To formalize timed semantics for system design, we shall rely on algebraic representations of time as clocks found in previous works and introduce a paradigm of "time system" (types that represent time) in a way reminiscent to CCSL. Just as a type system abstracts data carried along operations in a program, a time system abstracts the causal interaction of that program module or hardware element with its environment, its pre and post conditions, its assumptions and guarantees, either logical or numerical, discrete or continuous. Some fundamental concepts of the time systems we envision are present in the clock calculi found in data-flow synchronous languages like Signal or Lustre, yet bound to a particular model of timed concurrency.

In particular, the principle of refinement type systems (Abstract Refinement Types. N. Vazou, P. Rondon, and R. Jhala. European Symposium on Programming. Springer, 2013.), is to associate information (data-types) inferred from programs and models with properties pertaining, for instance, to the algebraic domain on their value, or any algebraic property related to its computation: effect, memory usage, pre-post condition, value-range, cost, speed, time, temporal logic (LTL types FRP. A. Jeffrey. Programming Languages meets Program Verification.). Being grounded on type and domain theories, a time system should naturally be equipped with program analysis techniques based on type inference (for data-type inference) or abstract interpretation (for program properties inference) to help establish formal relations between heterogeneous component “types”. Just as a time calculus may formally abstract timed concurrent behaviors of system components, timed relations (abstraction and refinement) represent interaction among components.

Scalability requires the use of assume-guarantee reasoning to allow modularity and to facilitate composition by behavioral sub-typing, in the spirit of the (static) contract-based formalism proposed by Passerone et al. (A contract-based formalism for the specification of heterogeneous systems. L. Benvenistu, et al. FDL, 2008). Verification problems encompassing heterogeneously timed specifications are common and of great variety: checking correctness between abstract (e.g. the synchronous hypothesis) and concrete time models (e.g. real-time architectures) relates to desynchronisation (from synchrony to asynchrony) and scheduling analysis (from synchronous data-flow to hardware). More generally, they can be perceived from heterogeneous timing viewpoints (e.g. mapping a synchronous-time software on a real-time middle-ware or hardware).

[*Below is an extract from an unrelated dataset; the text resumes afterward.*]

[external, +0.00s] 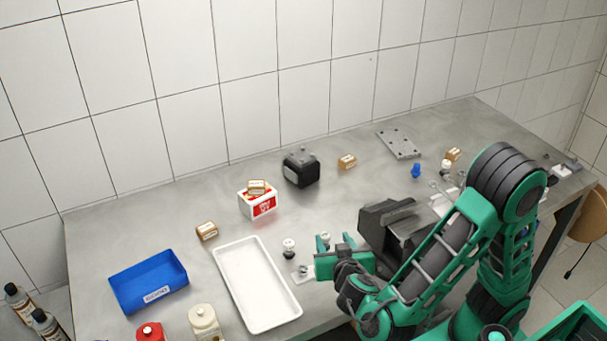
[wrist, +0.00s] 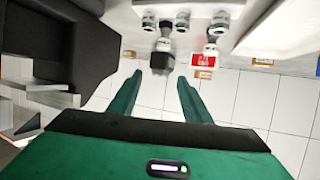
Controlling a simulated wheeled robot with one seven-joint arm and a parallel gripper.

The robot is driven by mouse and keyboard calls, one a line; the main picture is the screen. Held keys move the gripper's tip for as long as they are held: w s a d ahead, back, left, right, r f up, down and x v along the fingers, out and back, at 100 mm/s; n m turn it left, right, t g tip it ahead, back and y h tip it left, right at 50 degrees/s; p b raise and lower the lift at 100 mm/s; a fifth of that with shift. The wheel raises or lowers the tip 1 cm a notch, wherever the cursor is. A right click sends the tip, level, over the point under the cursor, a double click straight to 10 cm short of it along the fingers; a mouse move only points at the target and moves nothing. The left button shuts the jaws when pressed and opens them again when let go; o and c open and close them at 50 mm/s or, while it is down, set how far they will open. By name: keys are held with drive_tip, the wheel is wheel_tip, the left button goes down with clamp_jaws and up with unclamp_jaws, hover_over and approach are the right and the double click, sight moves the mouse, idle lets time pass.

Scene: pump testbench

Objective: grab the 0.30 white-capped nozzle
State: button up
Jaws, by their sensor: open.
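In the external view one nozzle (external: 289,245) stands upright on the table, left of my gripper (external: 320,254). No size marking is readable, so I cannot tell which one is 0.30. In the wrist view my gripper (wrist: 160,78) has its two green fingers apart with nothing between them. The nozzles lie beyond its fingertips. Part of the nozzle group is hidden by my gripper in the external view.
A white tray (external: 228,262) lies left of my gripper, with a blue bin (external: 125,289) further left. A red-and-white box (external: 258,206) and a black device (external: 301,172) stand behind. A dark machine (external: 382,222) stands close at right. The table behind the nozzles is partly clear.

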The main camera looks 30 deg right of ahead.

This perspective demands capabilities to use abstraction and refinement mechanisms for time models (using simulation, refinement, bi-simulation, equivalence relations) but also to prove more specific properties (synchronization, determinism, endochrony). All this formalization effort will allow to effectively perform the tooled validation of common cross-domain properties (e.g. cost v.s. power v.s. performance v.s. software mapping) and tackle problems such as these integrating constraints of battery capacity, on-board CPU performance, available memory resources, software schedulability, to logical software correctness and plant controllability.